Written problem:
Copy every line, leaving nothing out and adding nothing.

Supplied material:
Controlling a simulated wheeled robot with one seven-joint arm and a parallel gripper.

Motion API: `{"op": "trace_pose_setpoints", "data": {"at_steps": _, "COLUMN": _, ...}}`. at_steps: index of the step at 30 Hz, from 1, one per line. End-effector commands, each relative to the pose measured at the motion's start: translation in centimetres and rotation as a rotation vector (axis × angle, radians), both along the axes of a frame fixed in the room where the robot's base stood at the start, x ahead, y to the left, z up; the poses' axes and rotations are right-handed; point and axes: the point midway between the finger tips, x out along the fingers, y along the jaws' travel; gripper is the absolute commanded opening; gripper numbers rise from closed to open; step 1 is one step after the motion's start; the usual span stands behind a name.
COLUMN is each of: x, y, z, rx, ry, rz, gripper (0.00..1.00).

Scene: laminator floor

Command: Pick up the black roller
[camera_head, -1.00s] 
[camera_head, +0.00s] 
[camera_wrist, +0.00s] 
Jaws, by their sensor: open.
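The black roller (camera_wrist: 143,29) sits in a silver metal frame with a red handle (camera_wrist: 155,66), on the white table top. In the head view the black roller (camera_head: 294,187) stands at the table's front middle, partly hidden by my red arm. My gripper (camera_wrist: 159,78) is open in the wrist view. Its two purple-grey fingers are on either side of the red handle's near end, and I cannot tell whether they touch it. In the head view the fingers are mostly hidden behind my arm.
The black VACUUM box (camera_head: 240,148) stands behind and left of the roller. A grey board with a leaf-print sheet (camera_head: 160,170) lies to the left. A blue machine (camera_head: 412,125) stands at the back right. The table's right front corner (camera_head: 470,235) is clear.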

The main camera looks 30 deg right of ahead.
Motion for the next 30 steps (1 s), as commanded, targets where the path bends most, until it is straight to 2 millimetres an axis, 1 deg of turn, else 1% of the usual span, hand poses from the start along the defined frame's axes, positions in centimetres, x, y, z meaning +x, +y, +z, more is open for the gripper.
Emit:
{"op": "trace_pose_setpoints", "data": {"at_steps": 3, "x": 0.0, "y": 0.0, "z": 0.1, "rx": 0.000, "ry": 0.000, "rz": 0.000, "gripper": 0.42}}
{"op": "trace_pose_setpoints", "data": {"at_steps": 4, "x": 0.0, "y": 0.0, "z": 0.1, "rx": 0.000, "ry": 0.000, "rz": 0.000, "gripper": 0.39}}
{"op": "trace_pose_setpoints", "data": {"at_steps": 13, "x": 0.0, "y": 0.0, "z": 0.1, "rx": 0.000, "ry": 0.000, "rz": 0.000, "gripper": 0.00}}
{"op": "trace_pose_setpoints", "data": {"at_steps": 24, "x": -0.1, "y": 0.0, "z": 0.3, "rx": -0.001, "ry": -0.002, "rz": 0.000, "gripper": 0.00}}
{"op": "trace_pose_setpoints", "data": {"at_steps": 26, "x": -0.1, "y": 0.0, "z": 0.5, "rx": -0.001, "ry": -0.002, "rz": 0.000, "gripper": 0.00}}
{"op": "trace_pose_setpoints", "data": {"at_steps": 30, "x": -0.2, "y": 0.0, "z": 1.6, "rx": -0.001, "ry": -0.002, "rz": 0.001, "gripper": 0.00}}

Reply to the task:
Controlling a simulated wheeled robot with one seven-joint arm and a parallel gripper.

Motion API: `{"op": "trace_pose_setpoints", "data": {"at_steps": _, "COLUMN": _, ...}}`. at_steps: index of the step at 30 Hz, from 1, one per line. End-effector commands, each relative to the pose measured at the motion's start: translation in centimetres and rotation as a rotation vector (axis × angle, radians), both along the axes of a frame fixed in the room where the robot's base stood at the start, x ahead, y to the left, z up; the poses' axes and rotations are right-handed; point and axes: the point midway between the finger tips, x out along the fingers, y along the jaws' travel; gripper is the absolute commanded opening; gripper numbers rise from closed to open; step 1 is one step after the motion's start; the usual span stands behind a name.
COLUMN is each of: x, y, z, rx, ry, rz, gripper (0.00..1.00).

Scene: laminator floor

Command: Pick up the black roller
[camera_head, -1.00s] 
[camera_head, +0.00s] 
[camera_wrist, +0.00s] 
Jaws, by their sensor: open.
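The black roller (camera_wrist: 143,29) sits in a silver metal frame with a red handle (camera_wrist: 155,66), on the white table top. In the head view the black roller (camera_head: 294,187) stands at the table's front middle, partly hidden by my red arm. My gripper (camera_wrist: 159,78) is open in the wrist view. Its two purple-grey fingers are on either side of the red handle's near end, and I cannot tell whether they touch it. In the head view the fingers are mostly hidden behind my arm.
The black VACUUM box (camera_head: 240,148) stands behind and left of the roller. A grey board with a leaf-print sheet (camera_head: 160,170) lies to the left. A blue machine (camera_head: 412,125) stands at the back right. The table's right front corner (camera_head: 470,235) is clear.

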The main camera looks 30 deg right of ahead.
Motion for the next 30 steps (1 s), as commanded, targets where the path bends most, until it is straight to 2 millimetres an axis, 1 deg of turn, else 1% of the usual span, hand poses from the start along the defined frame's axes, positions in centimetres, x, y, z meaning +x, +y, +z, more is open for the gripper.
Emit:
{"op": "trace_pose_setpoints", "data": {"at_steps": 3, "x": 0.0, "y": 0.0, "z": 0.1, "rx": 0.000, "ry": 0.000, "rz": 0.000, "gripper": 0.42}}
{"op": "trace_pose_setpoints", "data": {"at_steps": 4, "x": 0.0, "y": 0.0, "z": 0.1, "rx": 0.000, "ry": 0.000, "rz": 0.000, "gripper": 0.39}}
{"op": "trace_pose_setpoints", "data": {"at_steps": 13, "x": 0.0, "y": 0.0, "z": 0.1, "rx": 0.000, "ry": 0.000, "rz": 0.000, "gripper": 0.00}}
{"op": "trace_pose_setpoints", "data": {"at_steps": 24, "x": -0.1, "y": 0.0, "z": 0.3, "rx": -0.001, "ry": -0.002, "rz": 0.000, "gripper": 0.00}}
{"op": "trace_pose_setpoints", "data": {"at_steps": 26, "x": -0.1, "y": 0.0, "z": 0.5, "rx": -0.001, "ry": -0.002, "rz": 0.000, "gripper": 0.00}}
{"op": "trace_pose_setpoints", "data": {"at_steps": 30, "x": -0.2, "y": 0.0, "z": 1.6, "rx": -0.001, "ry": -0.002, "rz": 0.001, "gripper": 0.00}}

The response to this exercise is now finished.